The Endeavor commander, George Zamka, who has Polish roots, told the Polish news agency PAP ahead of his trip to the International Space Station that listening to Chopin in space would enhance the majesty of the cosmos.

``Chopin is universal,'' said Mariusz Brymora, a Foreign Ministry official who helped put Chopin's music in space. ``We are convinced that Chopin is Poland's best brand, Poland's best product. There is nothing else like him.''

In France, Chopin is valued as ``the composer who ushered in the age of great French music,'' according to Adam Zamoyski, historian and author of the new biography ``Chopin: Prince of the Romantics.''

Chopin's entire musical output, about 15 hours worth all together, will be played by some 60 pianists at the end of February in the central French city of Chateauroux and in Paris in an event entitled ``Happy Birthday Mr. Chopin.'' The program will be filmed and later shown on French television.

And the small chateau in Nohant of Chopin's famous companion for eight years, feminist writer Amandine Aurore Lucile Dupin - best known by her nom de plume George Sand - has been fixed up and will host three weeks of concerts in June. Chopin wrote some of his masterpieces at that inspirational spot in central France.

Poland's parliament has formally declared 2010 to be the ``Year of Chopin,'' and officials in Warsaw feel his Polishness must be stressed because many non-Poles still associate him primarily with France.

Chopin always had a strong Polish identity. He surrounded himself with Poles in France whenever he could and never felt fully comfortable with the French language.

The matter touches a nerve in Poland, which has more often than not been controlled by foreign powers over the past two centuries - most recently during the decades of Moscow-imposed communist rule thrown off in 1989. Poles don't want to lose credit for Chopin, a genius whose universal appeal is even greater than that of Pope John Paul II and Lech Walesa - at least according to Brymora.

In Chopin's day, Poland was partitioned by Russia, Prussia and Austria and did not exist as a state. In 1830, soon after Chopin embarked on a tour of Europe, an uprising broke out in Warsaw against its Russian rulers. It was put down with brutality, and a period of Russian repression followed that sent many other Polish artists into exile.

Chopin never returned mainly because it would have been ``regarded as a betrayal of the others who were in exile,'' Zamoyski said. ``Many of them couldn't return without facing prison - or worse, death.''

Poles hear in his music a deep nostalgia for his homeland, and stress the Polish elements in his oeuvre - particularly in his Polonaises and Mazurkas, styles rooted in Polish folk music.

Halina Goldberg, author of ``Music in Chopin's Warsaw,'' said that even before Chopin's death in 1849, Poles turned to his art to preserve a sense of their nationhood.

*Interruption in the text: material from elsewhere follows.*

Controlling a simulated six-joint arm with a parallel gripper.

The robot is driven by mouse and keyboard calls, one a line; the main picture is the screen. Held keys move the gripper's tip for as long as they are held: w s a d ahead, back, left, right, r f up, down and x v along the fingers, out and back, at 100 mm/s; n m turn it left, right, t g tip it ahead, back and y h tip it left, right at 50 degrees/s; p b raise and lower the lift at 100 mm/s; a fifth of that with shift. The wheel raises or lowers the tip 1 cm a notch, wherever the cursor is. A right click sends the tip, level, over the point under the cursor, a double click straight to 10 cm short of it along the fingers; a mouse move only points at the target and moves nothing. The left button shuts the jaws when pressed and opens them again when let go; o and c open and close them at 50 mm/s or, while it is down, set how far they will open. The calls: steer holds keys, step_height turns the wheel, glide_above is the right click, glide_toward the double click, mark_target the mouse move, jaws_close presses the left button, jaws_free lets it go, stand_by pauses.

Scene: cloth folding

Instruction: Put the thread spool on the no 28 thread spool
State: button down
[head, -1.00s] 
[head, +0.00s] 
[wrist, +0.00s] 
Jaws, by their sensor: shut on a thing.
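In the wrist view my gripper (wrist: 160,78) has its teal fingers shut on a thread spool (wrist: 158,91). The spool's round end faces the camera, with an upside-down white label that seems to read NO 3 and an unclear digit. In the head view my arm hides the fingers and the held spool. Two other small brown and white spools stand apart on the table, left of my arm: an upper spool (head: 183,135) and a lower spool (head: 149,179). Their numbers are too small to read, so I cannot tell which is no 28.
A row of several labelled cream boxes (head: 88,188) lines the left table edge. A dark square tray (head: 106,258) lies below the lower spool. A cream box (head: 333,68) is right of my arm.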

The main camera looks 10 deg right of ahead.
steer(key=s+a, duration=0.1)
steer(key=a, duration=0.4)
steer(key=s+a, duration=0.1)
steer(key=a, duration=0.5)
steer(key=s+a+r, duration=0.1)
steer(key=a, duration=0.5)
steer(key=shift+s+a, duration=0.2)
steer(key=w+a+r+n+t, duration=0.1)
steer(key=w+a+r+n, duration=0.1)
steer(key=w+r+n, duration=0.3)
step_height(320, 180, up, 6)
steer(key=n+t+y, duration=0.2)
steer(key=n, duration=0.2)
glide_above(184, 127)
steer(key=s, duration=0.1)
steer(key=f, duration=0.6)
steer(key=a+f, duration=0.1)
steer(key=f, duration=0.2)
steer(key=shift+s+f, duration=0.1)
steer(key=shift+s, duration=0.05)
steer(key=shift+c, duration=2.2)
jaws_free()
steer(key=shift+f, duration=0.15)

But others have also claimed him - Germans have said his music falls into the tradition of German Romanticism; Russians call him a Slavic genius. ``There is always a question of how much Polishness is in his music,'' Goldberg, a music professor at Indiana University said. ``Much of it is in the ear of the beholder.''

Certainly Nazi Germany, which occupied Poland during World War II, heard something subversive and banned it. The Nazis were clearly aware of what German composer Robert Schumann, also born in 1810, called Chopin's ``cannons hidden beneath flowers.''

``As Chopin was one of the rallying points of Polish identity, it was just one more thing that needed to be forbidden and destroyed,'' Zamoyski said.

After his death, Chopin was eulogized movingly by the Polish poet Cyprian Kamil Norwid, who wrote that: ``In the crystal of his own harmony he gathered the tears of the Polish people strewn over the fields, and placed them as the diamond of beauty in the diadem of humanity.''

Now that Poland is again independent, it can savor that beauty without the tears.